With the May release of Riots I Have Known (Simon & Schuster), his acclaimed first novel, Kingston resident Ryan Chapman has become the latest addition to the region’s seminal writing roster.
Chapman was born in 1982 to a Sri Lankan father and “American Air Force brat” mother, and grew up in Minneapolis. “In many ways it was what you might imagine as a standard Midwest upbringing,” he says, “but with incredible spicy food on birthdays and holidays.” He was creative from a very young age, winning a local library’s story contest in the sixth grade and trying to write Calvin & Hobbes-inspired comics in high school.
Teenage encounters with Philip Roth and the Irvine Welsh novel Trainspotting would prove formative. “I remember very clearly that lightbulb moment,” he says. “You could write something that artful and that transgressive and that funny; it was something that you could do, and there was a readership for it.” He studied writing at the University of Puget Sound in Tacoma, Washington, and after his 2004 graduation lived on the West Coast and abroad before ending up in New York City’s publishing world.
Chapman gravitated toward acidic authors like Martin Amis, whose humor is soaked in paint thinner. “Writing humor – and dark humor specifically – felt natural to me,” he says. “I felt the divining rod shake, that I was in the right direction.” It took him some time to get there. He spent his early 20s on an autobiographical novel, but eventually became unhappy with what he saw as uninspired, uninteresting work. The next several years were spent “casting about” in search of better, more engaging material: a character who would suit the voice he had cultivated. “I wanted something that people hadn’t covered in fiction,” he says.
The work went slowly, “writing in the early morning with a pot of coffee in my system,” and it was several years before Chapman felt the slight work – 128 pages in hardback – take shape. But eventually he came to Riots I Have Known and its verbose, egomaniacal and pitilessly funny protagonist. Set over the course of an increasingly-out-of-control prison riot, the novel serves as the last will and testament of an unnamed narrator, a Sri Lankan immigrant who cons his way through American society before ending up incarcerated in a Dutchess County prison. But Riots isn’t quite a straightforward rags-to-jumpsuit tale, full as it is with asides and dense with references; and the more one reads of the protagonist’s selective confessions, published in an award-winning penal literary journal titled The Holding Pen, the further it all slips from reality.
“I wanted to create someone who would be seductive, but also repellent,” says Chapman, and the rest of the story, from its monologue structure to the inevitable approach of doom, proceeds from this narrator. He cites writers like Roberto Bolaño and Thomas Bernhard, as much for their wild, maniacal narrators as their bleak senses of humor. And Riots is certainly a funny book, reminiscent of Paul Beatty in its invention and incisiveness. “I try to use that element of humor to bring up or Trojan-horse difficult subject matter,” explains Chapman, “so that I can get at it indirectly.”
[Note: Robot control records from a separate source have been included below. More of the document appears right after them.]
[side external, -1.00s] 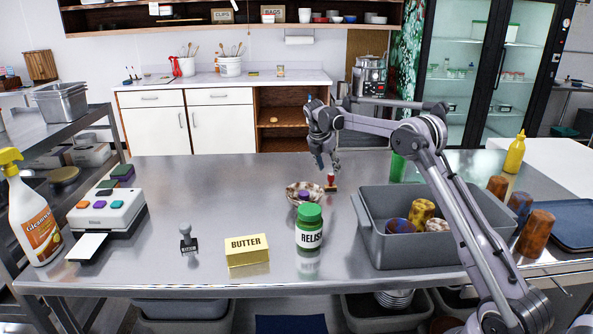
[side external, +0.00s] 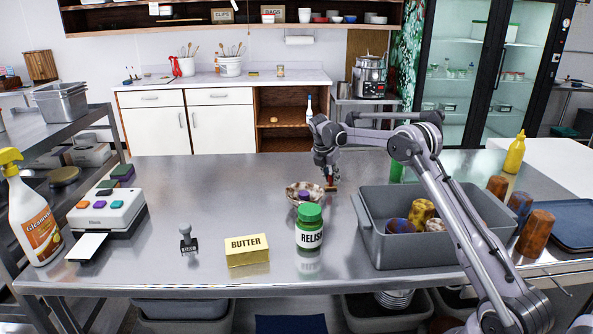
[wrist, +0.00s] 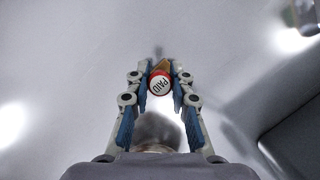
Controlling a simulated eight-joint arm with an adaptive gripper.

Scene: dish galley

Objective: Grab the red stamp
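The red stamp (side external: 331,188) stands upright on the steel table, behind and right of the speckled bowl. In the wrist view its round top (wrist: 160,83), a white disc marked PAID with a red rim, sits between my fingertips. My gripper (side external: 327,178) points down over it, with the fingers on either side of the handle. In the wrist view my gripper (wrist: 160,88) looks open, with narrow gaps beside the stamp. The side view partly hides the stamp behind the fingers.
The speckled bowl (side external: 293,193) is close at left, with the relish jar (side external: 309,237) in front. A grey tub (side external: 380,247) with cups stands at right. A butter box (side external: 247,250) and a grey-handled stamp (side external: 186,236) stand nearer the front. The table behind is clear.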

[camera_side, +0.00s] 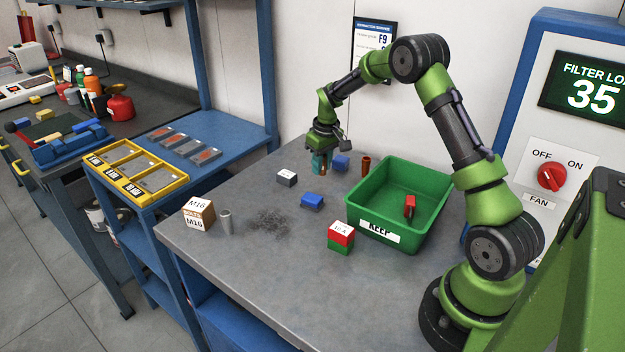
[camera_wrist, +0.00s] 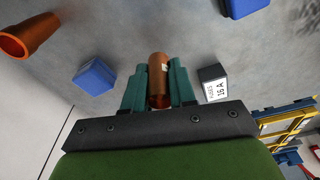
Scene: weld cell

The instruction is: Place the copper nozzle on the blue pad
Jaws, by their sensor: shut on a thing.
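My gripper (camera_side: 321,172) points down low over the grey table, behind the middle of its surface. In the wrist view its teal fingers (camera_wrist: 159,88) are shut on a copper cylinder, which I take as the copper nozzle (camera_wrist: 158,72); a small pale mark shows on it. The fingers mostly hide it in the side view. A second, flared copper piece (camera_side: 365,166) stands apart, left of the green bin; it also shows in the wrist view (camera_wrist: 32,36). Blue blocks sit nearby, one just right of my gripper (camera_side: 342,163) and one nearer the camera (camera_side: 312,201). I cannot tell which blue thing is the pad.
A green bin (camera_side: 372,237) holds a red piece. A grey labelled box (camera_side: 287,178) stands left of my gripper.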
As funny as it is, Riots also serves as a backdoor assault on a good many things: immigrant narratives, the literary community and, especially, the American penal system. Chapman didn’t start writing a prison novel, but eventually it emerged as the ideal setting for his character and voice. He worked to get the details right, reading prison memoirs and investigative reports and speaking with formerly incarcerated people, and then transformed their insights through humor. “I wanted the book to occur a couple degrees off reality,” he says. “But I always kept in the back of my mind to respect that it’s a difficult subject and environment, and that the humor and satirical elements had to always point outward at the culture, and not back towards the prisoners themselves.”
The 37-year-old Chapman has recently seen more milestones than the publication of his first novel. He and his wife relocated to Kingston in 2017, purchasing a house after a decade-plus as Brooklyn-residing renters. In the way of many transplants, he has become an evangelist for the city, encouraging friends to visit and hosting Brooklyn writers at venues like Rough Draft in Uptown Kingston. It has all the joys of homeownership – a yard, “being able to see all my books at once” – but also a deep artistic community, full of writers happy to get a beer and talk about their efforts to fail a little better. And after a career in public relations, Chapman is fully employed as a writer, teaching the occasional writing class at the New York City-based Catapult and hosting Nerd Jeopardy! at Rough Draft.
He hopes to complete his second novel by the end of the year: a set of connected narratives about “unwitting victims of giant frauds,” people confronted late in life by realizations that leave them bereft, with nothing remaining. “How do you reevaluate what comes next?” he asks. As a late-30s first-time author, homeowner and transplant, one could say the same of Chapman himself. “I’m trying to wrestle with that idea.”